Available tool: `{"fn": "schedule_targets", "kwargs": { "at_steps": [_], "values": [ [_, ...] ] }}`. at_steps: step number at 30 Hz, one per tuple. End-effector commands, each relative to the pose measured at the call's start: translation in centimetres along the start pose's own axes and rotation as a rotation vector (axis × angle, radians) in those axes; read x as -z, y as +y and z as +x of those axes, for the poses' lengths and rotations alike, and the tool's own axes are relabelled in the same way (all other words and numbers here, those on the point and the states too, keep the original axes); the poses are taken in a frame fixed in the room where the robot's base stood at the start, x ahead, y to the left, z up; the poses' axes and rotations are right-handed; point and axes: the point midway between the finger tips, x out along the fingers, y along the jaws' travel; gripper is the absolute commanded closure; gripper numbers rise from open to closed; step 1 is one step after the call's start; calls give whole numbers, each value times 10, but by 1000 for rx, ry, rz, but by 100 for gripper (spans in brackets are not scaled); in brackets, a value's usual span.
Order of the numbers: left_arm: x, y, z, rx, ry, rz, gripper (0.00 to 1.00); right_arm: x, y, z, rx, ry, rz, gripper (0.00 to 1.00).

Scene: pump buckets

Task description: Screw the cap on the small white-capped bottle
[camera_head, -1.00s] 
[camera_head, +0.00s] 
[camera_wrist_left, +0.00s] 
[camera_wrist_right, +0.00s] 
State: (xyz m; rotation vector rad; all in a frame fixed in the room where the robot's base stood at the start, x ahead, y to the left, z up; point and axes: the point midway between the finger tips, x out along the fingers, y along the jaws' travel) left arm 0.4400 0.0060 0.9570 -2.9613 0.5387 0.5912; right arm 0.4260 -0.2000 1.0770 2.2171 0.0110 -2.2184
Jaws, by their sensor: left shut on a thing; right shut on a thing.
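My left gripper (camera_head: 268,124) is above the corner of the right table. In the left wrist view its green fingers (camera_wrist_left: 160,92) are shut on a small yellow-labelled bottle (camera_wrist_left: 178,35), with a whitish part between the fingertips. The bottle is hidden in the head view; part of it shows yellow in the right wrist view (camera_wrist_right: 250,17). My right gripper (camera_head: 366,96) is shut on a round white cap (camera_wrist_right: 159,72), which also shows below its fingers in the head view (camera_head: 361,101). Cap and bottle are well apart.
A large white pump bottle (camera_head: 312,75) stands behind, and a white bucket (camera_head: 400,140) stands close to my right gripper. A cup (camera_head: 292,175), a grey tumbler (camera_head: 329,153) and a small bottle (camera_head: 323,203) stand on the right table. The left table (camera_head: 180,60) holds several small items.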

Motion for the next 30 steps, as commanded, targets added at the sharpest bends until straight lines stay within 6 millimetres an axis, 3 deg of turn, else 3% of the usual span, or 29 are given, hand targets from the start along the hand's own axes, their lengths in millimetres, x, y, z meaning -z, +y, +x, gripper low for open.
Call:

• _SET EXERCISE_
Go through the listing and copy all of it exactly.

• _TASK RESULT_
Available tool: `{"fn": "schedule_targets", "kwargs": { "at_steps": [_], "values": [ [_, ...] ] }}`. at_steps: step number at 30 Hz, one per tuple. End-effector commands, each relative to the pose measured at the call's start: translation in centimetres along the start pose's own axes and rotation as a rotation vector (axis × angle, radians) in those axes; read x as -z, y as +y and z as +x of those axes, for the poses' lengths and rotations alike, and the tool's own axes are relabelled in the same way (all other words and numbers here, those on the point and the states too, keep the original axes); the poses are taken in a frame fixed in the room where the robot's base stood at the start, x ahead, y to the left, z up; the poses' axes and rotations are right-handed; point and axes: the point midway between the finger tips, x out along the fingers, y along the jaws' travel; gripper is the absolute commanded closure; gripper numbers rise from open to closed; step 1 is one step after the call's start; calls give whole numbers, each value times 10, but by 1000 for rx, ry, rz, but by 100 for gripper (spans in brackets are not scaled); in brackets, a value's usual span.
Order of the numbers: left_arm: x, y, z, rx, ry, rz, gripper (0.00 to 1.00); right_arm: x, y, z, rx, ry, rz, gripper (0.00 to 1.00).

Scene: pump buckets

Task description: Screw the cap on the small white-capped bottle
[camera_head, -1.00s] 
[camera_head, +0.00s] 
[camera_wrist_left, +0.00s] 
[camera_wrist_right, +0.00s] 
State: (xyz m; rotation vector rad; all in a frame fixed in the room where the robot's base stood at the start, x ahead, y to the left, z up; point and axes: the point midway between the finger tips, x out along the fingers, y along the jaws' travel) left arm 0.4400 0.0060 0.9570 -2.9613 0.5387 0.5912; right arm 0.4260 -0.2000 1.0770 2.2171 0.0110 -2.2184
Jaws, by their sensor: left shut on a thing; right shut on a thing.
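My left gripper (camera_head: 268,124) is above the corner of the right table. In the left wrist view its green fingers (camera_wrist_left: 160,92) are shut on a small yellow-labelled bottle (camera_wrist_left: 178,35), with a whitish part between the fingertips. The bottle is hidden in the head view; part of it shows yellow in the right wrist view (camera_wrist_right: 250,17). My right gripper (camera_head: 366,96) is shut on a round white cap (camera_wrist_right: 159,72), which also shows below its fingers in the head view (camera_head: 361,101). Cap and bottle are well apart.
A large white pump bottle (camera_head: 312,75) stands behind, and a white bucket (camera_head: 400,140) stands close to my right gripper. A cup (camera_head: 292,175), a grey tumbler (camera_head: 329,153) and a small bottle (camera_head: 323,203) stand on the right table. The left table (camera_head: 180,60) holds several small items.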

Motion for the next 30 steps, as commanded, targets added at the sharpest bends until straight lines stay within 6 millimetres an axis, 3 deg of turn, else 3% of the usual span, or 29 are given, hand targets from the start along the hand's own axes, their lengths in millimetres, x, y, z meaning -z, +y, +x, gripper low for open.
Call:

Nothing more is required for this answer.